Har’el, who was born and raised in Israel, was working by age of 11 and never had family financial resources to lean on. She quickly discovered the commercial world — where women directed less than 7 percent of commercials and made up less than 3 percent of the creative directors at ad agencies — was in many ways even more closed than Hollywood. In looking at the advertising world, Har’el saw the same cultural problems that in exist in film and TV, politics, and the corporate world. The key difference being the way those problems manifested themselves in the ad world were far easier to both pinpoint and target.

On every commercial made, from the smaller ones to the multi-million dollar Super Bowl ads, all are legally required to go through a “triple bid” process of hiring their production teams. The ad agency hired by the brands to come up with the campaign goes out to three directors who interpret the outline of the campaign and pitch their approaches, while their production companies put together a budget. The agency recommends one bid to the brand (which is legally required to look at all three) and pick who will make the ad.

“Because of years of bias, and the fact that when women do get offered jobs in advertising it’s usually for hygiene, beauty, or laundry products — women never get to direct car commercials or things that have action in it — so the male directors’ reels were always much more impressive, more rich, and they had more experience,” said Har’el. “As a result, they end up with three men bidding against each other, and of course that 90 percent of the time they were three white men — so the advertising world was stuck in a loop that kept reinforcing itself with the proof of these reels.”

Har’el started Free the Bid with the idea that if she could get agencies and brands to pledge that one of every three bids come from a women director, there was a chance of eventually breaking the cycle. “They aren’t pledging to hire anybody; all they are doing is pledging that one of three bids come from a women, which I think is a really good offer because we are half of the population,” said Har’el. “It’s always a lot easier to reach out to the three directors you’ve worked with and trust and love their production company, and that’s understandable.
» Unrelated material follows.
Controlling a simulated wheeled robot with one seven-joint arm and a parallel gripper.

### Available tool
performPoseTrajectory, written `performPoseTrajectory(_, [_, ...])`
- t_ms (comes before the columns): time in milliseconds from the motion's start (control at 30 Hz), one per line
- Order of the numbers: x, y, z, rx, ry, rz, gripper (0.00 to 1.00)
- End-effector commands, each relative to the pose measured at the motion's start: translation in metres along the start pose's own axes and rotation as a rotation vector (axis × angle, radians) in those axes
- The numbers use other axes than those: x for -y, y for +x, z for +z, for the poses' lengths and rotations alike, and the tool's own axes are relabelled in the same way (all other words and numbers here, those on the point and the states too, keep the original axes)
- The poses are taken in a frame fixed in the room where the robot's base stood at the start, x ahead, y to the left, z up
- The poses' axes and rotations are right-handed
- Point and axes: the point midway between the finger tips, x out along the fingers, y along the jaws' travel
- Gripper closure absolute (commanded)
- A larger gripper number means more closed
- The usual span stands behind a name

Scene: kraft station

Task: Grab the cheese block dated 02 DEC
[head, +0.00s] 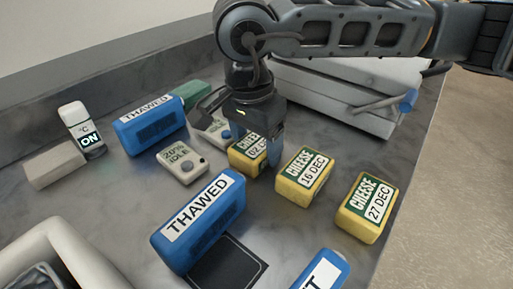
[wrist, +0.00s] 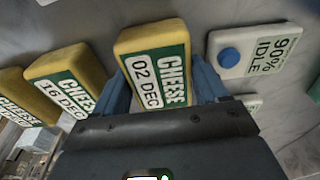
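The cheese block dated 02 DEC (wrist: 157,68) is yellow with a green and white label. In the head view this cheese block (head: 246,156) sits on the grey counter, partly hidden by my gripper (head: 257,150). My gripper points down over it, with one blue finger on its right side. In the wrist view the blue fingers of my gripper (wrist: 160,80) stand on both sides of the block, very close to its sides. I cannot tell whether they press on it. The cheese block dated 16 DEC (head: 304,177) and the one dated 27 DEC (head: 367,208) stand to the right.
Devices marked IDLE (head: 182,162) lie to the left; one is close to the block in the wrist view (wrist: 250,50). Blue THAWED packs (head: 200,222) stand on the counter, with a dark pad (head: 230,265) beside one. A large grey appliance (head: 335,95) is behind.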

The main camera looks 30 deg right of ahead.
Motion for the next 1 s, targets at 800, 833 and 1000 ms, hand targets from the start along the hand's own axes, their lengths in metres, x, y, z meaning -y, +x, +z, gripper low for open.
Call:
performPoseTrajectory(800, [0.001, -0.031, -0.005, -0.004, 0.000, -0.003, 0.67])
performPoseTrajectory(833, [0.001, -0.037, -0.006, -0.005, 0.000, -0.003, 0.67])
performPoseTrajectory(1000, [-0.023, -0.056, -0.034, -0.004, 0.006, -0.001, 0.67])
But I always believed if producers of these commercials became acquainted with women directors — which we built an expensive and searchable database of over 400 directing reels to help them find — they would see their passion and vision and want to work with us.”
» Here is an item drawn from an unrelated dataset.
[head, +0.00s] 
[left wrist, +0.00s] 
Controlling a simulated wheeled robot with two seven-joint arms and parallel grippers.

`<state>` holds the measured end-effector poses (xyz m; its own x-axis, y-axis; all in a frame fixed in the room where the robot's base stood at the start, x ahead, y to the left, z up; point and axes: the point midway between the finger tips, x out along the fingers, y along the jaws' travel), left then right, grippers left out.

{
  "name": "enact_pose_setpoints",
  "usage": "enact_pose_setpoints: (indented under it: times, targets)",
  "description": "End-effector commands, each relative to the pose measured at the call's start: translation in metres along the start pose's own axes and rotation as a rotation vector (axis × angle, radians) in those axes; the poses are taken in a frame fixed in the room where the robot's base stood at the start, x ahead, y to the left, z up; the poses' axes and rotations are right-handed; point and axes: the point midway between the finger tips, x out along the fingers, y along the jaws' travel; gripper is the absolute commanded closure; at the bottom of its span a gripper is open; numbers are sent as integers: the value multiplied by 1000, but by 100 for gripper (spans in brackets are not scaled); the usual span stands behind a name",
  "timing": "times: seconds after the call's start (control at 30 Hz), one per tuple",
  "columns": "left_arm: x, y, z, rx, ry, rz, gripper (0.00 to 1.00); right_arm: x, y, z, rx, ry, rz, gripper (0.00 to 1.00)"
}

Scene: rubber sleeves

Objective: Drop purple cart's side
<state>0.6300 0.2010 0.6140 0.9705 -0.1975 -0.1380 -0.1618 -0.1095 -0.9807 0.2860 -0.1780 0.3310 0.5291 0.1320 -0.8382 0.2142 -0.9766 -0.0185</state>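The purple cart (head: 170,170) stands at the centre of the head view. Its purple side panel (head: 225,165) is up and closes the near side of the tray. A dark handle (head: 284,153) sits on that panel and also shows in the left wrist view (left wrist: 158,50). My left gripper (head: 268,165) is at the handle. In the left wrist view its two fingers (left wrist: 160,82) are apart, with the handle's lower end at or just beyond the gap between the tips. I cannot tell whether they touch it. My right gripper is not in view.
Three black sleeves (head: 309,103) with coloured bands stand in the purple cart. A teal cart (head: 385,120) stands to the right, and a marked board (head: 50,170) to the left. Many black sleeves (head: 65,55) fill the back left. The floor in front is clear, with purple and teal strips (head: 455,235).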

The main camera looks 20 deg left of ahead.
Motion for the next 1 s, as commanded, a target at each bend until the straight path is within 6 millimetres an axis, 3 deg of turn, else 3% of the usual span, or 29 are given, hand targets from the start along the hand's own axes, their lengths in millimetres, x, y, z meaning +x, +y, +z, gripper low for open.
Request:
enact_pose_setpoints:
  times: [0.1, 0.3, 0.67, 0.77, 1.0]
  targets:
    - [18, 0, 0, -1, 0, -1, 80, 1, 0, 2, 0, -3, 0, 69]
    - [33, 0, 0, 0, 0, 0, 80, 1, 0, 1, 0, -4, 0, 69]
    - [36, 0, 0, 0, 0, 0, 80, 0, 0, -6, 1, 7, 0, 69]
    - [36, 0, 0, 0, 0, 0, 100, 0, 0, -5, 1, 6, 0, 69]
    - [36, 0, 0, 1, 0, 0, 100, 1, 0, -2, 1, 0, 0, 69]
What Har’el wasn’t expecting was how many women in positions of power at agencies and brands were anxious to break free of the disturbing and embarrassing numbers in regards to diversity, especially when publications like the Harvard Business Review estimate that women make 85 percent of the product purchase decisions for a household. In just a year, 12 major brands — including Visa, HP, Levi’s and Coca-Cola — and over 50 major ad agencies signed the pledge. Of the close to 70 companies that signed the pledge, there was a 400 percent increase in the number of women directors they hired.

While Har’el first went into commercials for financial stability, then as an advocate for women directors, what she soon learned is how vital commercial work can be to a filmmaker’s growth. “You can’t take away the huge value of what you learn on a commercial set,” said Har’el. “Being trusted with millions of dollars to produce a one-minute spot and have the time constraints that you have, the confidence you gain, the equipment you get to play with, and the filmmakers you get to work with – even though what you are making is not art, still you are using so many of the same tools and you are developing so much. In many cases, working with brands is the equivalent of negotiating your ideas with a studio.”

Har’el is used to being enraged when male directors more easily transition to commercial films, but what she didn’t understand until this past year was how vital the technical training gained on a commercial set would be to her being able to take the next step in her own career. Har’el — whose breakout was winning the 2011 Tribeca Film Festival with “Bombay Beach,” which she shot on a $800 camera from Best Buy — got to shot “Thank You, Mom” on 35mm, the first time she ever shot on film.

“It’s unmeasurable, you can’t even start to quantify that amount of experience that men get on commercial sets,” said Har’el. “Good luck knowing how to shoot a chase scene on a freeway when you never even been on a moving truck with a Russian arm. But if you’ve done it even once on a commercial, and you saw the footage you created and you heard the technical limitations you are going to face and dealt with them creatively, you are going to be a better filmmaker for life.”

As for her own film and TV projects, Har’el is deep in rehearsals on a yet to be announced scripted narrative feature that will start shooting in a couple months. She also sold a pilot script she’s developing with a production company, which she hopes to start pitching to studios this year.

Reflecting on how radically her career had changed as a result of Free the Bid and her commercial work, Har’el said, “I’m telling you, man, the dirty little secret male directors keep is how they build filmmaking skills and financially sustain themselves making commercials. That’s what women filmmakers need to know more than anything.”